Tally the lines in these records that hold the string "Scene", and reply with the number alone.

Manipulation episode records
(begin)

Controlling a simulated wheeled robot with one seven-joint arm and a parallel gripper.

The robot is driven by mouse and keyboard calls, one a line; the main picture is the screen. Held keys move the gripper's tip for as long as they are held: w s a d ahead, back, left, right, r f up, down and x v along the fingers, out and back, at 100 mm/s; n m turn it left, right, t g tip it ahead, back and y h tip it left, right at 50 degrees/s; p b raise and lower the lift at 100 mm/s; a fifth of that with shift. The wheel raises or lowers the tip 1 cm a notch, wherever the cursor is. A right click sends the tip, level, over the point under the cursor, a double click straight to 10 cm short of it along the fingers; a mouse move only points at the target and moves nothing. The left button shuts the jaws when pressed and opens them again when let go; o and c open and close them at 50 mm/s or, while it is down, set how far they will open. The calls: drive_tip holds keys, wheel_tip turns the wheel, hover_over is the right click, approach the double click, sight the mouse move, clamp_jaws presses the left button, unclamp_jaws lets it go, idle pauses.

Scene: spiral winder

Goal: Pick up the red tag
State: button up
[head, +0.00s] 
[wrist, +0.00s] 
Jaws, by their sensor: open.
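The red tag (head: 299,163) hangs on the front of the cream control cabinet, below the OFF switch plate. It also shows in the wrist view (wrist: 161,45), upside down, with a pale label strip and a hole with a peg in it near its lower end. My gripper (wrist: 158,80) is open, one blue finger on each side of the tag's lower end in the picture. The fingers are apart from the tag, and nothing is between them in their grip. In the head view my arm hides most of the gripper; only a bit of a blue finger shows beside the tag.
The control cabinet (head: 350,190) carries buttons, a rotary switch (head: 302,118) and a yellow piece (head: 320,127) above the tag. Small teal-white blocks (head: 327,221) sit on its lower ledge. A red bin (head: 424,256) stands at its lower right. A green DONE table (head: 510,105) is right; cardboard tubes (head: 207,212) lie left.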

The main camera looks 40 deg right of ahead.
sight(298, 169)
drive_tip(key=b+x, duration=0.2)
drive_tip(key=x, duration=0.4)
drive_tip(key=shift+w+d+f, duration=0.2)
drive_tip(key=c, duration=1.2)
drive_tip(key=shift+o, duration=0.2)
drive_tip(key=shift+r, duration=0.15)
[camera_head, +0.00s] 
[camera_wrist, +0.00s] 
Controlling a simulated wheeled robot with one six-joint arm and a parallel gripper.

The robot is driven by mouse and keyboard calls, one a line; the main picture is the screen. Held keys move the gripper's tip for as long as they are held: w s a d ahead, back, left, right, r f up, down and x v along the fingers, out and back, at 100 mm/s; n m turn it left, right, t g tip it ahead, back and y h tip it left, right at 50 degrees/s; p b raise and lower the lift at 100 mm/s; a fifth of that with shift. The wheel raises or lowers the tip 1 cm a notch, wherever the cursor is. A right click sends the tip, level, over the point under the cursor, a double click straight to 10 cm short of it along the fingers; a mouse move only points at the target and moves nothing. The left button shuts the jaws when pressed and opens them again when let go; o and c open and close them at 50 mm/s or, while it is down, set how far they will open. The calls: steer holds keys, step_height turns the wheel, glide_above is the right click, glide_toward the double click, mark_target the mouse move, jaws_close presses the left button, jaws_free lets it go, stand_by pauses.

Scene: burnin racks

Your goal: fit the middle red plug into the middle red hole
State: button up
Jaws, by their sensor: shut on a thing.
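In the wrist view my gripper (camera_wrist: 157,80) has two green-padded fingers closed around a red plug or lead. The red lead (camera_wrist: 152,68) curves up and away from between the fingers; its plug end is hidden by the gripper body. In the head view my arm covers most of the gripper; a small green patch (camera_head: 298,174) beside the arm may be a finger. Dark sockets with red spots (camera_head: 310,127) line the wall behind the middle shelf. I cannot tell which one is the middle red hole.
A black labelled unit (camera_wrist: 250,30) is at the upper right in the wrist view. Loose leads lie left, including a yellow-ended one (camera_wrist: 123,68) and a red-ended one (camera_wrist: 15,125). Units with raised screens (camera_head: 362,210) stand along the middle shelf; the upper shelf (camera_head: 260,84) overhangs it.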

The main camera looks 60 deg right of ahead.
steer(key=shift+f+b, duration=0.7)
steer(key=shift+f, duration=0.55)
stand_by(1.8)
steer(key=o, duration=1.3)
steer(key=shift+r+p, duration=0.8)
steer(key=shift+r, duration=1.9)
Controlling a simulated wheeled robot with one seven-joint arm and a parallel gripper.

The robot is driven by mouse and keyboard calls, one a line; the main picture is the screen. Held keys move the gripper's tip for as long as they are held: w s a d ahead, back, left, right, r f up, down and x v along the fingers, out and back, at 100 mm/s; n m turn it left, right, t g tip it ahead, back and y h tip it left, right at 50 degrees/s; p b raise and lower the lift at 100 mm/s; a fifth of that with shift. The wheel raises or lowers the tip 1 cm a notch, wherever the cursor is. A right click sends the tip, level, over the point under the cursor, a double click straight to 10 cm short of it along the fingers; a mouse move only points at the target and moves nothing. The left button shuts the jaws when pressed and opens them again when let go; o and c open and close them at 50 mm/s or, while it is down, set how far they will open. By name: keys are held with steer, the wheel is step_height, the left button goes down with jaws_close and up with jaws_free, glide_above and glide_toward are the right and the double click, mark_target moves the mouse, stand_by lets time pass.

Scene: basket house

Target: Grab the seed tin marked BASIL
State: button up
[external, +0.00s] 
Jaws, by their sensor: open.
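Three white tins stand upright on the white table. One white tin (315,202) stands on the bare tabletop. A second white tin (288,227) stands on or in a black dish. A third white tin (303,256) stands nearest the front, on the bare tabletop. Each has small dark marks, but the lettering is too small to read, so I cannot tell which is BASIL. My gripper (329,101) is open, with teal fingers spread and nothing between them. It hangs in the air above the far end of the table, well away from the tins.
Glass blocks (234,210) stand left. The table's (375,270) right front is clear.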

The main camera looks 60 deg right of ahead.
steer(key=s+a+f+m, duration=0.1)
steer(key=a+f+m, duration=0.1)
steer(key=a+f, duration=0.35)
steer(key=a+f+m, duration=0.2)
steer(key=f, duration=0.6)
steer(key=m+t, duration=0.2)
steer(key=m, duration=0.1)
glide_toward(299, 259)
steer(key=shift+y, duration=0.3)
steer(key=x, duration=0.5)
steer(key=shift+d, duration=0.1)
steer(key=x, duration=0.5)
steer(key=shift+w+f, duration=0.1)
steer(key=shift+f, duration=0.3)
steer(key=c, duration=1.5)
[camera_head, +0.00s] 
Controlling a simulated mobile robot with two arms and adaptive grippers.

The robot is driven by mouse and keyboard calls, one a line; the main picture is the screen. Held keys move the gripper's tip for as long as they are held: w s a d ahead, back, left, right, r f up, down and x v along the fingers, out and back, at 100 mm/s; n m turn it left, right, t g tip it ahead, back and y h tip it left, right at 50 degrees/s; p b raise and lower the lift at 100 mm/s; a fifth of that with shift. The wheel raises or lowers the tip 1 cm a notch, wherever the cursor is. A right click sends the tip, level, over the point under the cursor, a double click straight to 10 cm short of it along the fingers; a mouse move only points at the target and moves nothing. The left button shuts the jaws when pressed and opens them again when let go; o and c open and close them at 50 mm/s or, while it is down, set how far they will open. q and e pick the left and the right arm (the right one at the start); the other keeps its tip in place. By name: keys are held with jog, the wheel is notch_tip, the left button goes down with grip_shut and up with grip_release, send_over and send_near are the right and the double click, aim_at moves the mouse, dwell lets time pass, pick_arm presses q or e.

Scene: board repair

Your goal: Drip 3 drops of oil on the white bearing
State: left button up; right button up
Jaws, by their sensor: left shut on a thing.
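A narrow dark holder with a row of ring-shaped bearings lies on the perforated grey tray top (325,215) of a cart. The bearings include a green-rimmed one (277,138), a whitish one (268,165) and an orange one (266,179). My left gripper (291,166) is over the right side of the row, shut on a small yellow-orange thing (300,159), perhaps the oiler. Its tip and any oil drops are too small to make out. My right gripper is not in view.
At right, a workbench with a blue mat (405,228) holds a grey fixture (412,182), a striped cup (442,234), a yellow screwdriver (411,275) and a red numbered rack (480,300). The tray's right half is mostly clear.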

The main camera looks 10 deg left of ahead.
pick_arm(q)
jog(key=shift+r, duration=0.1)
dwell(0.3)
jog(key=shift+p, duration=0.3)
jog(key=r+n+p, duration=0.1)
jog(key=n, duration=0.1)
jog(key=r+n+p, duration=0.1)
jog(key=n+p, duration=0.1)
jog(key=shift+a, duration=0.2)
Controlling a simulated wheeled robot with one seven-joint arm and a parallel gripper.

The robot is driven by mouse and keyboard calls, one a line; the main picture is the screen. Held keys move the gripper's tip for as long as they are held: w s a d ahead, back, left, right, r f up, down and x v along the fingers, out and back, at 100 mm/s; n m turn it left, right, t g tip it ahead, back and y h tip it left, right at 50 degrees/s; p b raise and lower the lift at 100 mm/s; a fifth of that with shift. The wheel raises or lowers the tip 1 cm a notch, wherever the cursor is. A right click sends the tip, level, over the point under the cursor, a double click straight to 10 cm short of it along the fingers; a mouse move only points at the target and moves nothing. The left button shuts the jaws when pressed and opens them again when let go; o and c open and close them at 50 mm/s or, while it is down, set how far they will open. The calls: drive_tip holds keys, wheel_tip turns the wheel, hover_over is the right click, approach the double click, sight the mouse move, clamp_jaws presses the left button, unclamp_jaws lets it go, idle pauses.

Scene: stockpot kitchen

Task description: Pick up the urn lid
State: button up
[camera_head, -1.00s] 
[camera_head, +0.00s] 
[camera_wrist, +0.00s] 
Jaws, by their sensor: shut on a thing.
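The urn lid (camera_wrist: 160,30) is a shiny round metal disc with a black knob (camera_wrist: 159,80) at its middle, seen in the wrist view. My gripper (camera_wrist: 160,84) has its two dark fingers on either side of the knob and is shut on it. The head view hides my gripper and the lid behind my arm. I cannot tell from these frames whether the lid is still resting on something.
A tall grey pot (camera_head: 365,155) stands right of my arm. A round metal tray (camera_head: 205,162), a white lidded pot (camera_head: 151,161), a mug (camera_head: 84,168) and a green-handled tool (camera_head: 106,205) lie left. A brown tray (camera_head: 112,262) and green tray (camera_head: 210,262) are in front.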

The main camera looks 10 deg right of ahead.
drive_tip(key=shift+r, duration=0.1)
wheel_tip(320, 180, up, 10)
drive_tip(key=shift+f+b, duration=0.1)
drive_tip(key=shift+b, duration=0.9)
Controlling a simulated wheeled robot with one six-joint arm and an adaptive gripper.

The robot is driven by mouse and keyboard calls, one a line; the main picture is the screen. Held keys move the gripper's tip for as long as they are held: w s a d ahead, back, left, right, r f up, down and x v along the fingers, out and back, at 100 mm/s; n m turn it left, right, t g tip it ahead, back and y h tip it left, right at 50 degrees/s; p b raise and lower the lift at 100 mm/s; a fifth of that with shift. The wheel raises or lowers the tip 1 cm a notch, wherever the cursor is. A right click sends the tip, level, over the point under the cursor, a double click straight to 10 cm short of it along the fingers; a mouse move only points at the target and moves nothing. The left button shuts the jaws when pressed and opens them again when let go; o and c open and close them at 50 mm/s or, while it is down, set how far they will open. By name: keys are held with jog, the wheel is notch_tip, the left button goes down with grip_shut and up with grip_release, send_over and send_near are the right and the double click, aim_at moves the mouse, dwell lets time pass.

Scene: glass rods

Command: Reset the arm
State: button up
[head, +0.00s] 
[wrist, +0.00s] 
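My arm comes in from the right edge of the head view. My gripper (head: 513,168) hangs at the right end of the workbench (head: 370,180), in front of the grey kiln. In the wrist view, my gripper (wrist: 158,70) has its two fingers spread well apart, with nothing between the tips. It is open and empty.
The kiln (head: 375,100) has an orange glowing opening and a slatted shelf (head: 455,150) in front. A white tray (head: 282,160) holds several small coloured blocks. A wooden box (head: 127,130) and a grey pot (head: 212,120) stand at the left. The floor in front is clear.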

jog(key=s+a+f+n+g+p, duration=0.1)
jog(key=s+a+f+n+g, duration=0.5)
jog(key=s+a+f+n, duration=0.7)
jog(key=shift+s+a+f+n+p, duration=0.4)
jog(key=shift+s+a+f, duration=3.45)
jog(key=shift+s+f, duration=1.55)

(end)

OUTPUT OF THE TASK:
6